_GIVEN MATERIAL:_
§ §

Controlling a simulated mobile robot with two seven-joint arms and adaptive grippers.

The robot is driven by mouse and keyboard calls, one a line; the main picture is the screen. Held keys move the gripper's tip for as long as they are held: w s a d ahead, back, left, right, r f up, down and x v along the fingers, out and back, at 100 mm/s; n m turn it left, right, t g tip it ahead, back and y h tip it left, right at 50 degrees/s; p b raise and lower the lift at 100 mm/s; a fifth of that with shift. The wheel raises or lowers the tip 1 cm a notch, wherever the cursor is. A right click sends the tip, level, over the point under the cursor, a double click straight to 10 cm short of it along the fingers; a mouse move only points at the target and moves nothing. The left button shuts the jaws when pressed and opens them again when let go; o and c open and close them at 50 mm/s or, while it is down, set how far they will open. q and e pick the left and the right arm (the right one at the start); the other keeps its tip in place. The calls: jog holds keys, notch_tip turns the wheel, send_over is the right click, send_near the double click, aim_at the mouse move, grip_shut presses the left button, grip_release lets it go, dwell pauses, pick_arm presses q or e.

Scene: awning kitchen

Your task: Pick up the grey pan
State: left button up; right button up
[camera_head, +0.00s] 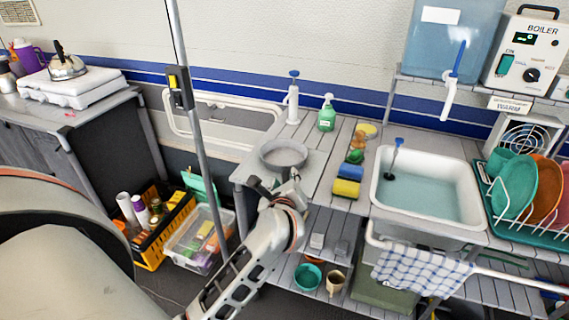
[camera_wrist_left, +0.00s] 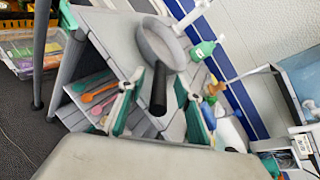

§ §

_SET PROBLEM:_ Without the pictures, retype the whole of the material above exactly.

_ANSWER IN FULL:_
Controlling a simulated mobile robot with two seven-joint arms and adaptive grippers.

The robot is driven by mouse and keyboard calls, one a line; the main picture is the screen. Held keys move the gripper's tip for as long as they are held: w s a d ahead, back, left, right, r f up, down and x v along the fingers, out and back, at 100 mm/s; n m turn it left, right, t g tip it ahead, back and y h tip it left, right at 50 degrees/s; p b raise and lower the lift at 100 mm/s; a fifth of that with shift. The wheel raises or lowers the tip 1 cm a notch, wherever the cursor is. A right click sends the tip, level, over the point under the cursor, a double click straight to 10 cm short of it along the fingers; a mouse move only points at the target and moves nothing. The left button shuts the jaws when pressed and opens them again when let go; o and c open and close them at 50 mm/s or, while it is down, set how far they will open. q and e pick the left and the right arm (the right one at the start); the other keeps its tip in place. The calls: jog holds keys, notch_tip turns the wheel, send_over is the right click, send_near the double click, aim_at the mouse move, grip_shut presses the left button, grip_release lets it go, dwell pauses, pick_arm presses q or e.

Scene: awning kitchen

Your task: Pick up the grey pan
State: left button up; right button up
[camera_head, +0.00s] 
[camera_wrist_left, +0.00s] 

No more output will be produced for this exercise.